### WHAT IS REQUIRED
Output a single figure: the number of lines in which the word "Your" appears.

[Robot episode data]

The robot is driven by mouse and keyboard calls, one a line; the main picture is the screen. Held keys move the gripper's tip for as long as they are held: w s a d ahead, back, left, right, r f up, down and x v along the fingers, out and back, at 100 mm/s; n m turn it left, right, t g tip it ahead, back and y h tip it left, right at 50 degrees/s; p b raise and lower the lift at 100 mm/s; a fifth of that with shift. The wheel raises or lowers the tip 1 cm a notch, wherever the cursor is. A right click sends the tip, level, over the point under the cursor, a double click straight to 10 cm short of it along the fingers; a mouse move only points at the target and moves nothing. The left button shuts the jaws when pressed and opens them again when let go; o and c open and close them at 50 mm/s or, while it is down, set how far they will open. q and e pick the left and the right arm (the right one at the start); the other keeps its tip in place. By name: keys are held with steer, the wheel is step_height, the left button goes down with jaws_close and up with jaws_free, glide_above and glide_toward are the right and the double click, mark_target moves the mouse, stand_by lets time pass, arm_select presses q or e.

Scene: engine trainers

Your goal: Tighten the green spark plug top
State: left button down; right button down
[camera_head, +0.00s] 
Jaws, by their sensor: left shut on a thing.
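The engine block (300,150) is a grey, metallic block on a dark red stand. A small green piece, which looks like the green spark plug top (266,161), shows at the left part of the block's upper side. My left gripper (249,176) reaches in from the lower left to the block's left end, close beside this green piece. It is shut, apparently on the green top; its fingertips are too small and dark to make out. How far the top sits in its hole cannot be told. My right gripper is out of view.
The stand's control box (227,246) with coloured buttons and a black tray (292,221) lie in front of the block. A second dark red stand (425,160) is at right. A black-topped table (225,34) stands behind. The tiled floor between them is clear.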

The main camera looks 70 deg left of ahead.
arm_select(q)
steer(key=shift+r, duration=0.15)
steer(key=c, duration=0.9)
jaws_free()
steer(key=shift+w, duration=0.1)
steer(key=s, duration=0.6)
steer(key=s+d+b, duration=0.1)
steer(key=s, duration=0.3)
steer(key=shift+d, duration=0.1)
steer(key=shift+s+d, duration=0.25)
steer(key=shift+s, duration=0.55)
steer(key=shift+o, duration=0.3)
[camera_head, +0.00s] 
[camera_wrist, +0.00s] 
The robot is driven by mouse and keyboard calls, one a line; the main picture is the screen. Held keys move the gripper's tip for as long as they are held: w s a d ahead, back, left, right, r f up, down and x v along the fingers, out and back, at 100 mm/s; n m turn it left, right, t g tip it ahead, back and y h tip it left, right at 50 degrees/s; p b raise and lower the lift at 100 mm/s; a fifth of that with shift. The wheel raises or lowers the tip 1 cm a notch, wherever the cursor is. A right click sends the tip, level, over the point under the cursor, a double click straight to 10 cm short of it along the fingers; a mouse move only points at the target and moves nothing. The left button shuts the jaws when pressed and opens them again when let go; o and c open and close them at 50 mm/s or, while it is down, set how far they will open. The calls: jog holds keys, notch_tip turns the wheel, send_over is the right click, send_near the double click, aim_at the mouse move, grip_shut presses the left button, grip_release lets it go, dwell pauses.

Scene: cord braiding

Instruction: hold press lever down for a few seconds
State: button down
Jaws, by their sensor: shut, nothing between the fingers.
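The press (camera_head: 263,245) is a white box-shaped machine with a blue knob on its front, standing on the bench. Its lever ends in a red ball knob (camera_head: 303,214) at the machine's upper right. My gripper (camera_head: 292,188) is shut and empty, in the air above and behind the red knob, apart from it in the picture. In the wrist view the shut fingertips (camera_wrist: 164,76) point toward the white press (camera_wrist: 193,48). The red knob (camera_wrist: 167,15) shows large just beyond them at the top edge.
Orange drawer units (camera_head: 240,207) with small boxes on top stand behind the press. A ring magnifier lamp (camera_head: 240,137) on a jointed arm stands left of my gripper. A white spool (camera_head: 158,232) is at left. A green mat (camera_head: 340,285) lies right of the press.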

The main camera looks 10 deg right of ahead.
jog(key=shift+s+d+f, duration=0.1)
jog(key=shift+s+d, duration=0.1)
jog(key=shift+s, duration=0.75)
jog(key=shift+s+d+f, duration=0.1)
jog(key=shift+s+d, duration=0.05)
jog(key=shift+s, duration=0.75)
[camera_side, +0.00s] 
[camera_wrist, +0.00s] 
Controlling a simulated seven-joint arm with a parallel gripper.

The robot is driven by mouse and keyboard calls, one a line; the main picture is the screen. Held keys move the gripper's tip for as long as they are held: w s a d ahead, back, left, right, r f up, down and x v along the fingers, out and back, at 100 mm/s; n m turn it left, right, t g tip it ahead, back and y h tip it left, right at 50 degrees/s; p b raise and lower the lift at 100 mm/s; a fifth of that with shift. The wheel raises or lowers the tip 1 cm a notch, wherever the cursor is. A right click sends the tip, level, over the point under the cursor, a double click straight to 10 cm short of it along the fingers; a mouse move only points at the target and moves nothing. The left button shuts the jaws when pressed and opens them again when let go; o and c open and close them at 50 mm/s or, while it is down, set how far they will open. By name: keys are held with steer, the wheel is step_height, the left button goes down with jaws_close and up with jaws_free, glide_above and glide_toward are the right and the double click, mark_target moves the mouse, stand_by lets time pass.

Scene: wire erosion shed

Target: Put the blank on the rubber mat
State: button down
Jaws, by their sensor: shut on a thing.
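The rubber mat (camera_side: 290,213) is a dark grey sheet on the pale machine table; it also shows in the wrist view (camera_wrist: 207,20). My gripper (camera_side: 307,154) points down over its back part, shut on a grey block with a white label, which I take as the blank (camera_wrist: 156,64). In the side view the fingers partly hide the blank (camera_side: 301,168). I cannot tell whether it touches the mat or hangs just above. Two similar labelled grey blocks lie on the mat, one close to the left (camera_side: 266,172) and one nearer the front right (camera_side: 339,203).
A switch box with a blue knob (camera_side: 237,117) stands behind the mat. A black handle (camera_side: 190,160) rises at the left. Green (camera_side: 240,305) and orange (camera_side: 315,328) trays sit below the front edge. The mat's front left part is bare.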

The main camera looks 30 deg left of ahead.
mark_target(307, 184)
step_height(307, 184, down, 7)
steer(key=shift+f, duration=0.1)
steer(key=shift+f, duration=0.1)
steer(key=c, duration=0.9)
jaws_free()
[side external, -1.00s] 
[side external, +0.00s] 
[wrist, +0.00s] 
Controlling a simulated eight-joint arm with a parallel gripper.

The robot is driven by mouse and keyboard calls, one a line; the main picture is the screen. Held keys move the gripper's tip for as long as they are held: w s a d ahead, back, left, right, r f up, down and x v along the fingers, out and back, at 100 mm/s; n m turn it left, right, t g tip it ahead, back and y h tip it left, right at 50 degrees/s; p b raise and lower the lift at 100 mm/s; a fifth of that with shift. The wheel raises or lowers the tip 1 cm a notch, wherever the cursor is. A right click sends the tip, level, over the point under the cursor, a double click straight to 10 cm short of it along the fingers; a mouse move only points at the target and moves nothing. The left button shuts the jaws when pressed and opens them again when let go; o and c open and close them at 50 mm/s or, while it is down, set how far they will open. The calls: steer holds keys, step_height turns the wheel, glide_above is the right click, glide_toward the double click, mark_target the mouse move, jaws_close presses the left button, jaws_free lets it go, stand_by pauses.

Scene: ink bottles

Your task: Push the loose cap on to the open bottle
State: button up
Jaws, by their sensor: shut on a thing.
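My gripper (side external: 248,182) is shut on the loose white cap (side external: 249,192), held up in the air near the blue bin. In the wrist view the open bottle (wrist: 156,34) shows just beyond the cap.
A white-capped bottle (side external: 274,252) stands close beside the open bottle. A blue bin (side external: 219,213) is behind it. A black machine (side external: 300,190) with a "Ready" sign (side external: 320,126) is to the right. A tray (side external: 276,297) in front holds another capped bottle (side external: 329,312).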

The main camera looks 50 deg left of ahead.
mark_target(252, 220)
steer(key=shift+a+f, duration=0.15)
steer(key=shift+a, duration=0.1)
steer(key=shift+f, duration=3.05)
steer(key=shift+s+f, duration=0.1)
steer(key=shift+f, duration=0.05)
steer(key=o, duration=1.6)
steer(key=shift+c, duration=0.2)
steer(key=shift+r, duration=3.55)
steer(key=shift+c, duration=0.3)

### FINISHED ANSWER
2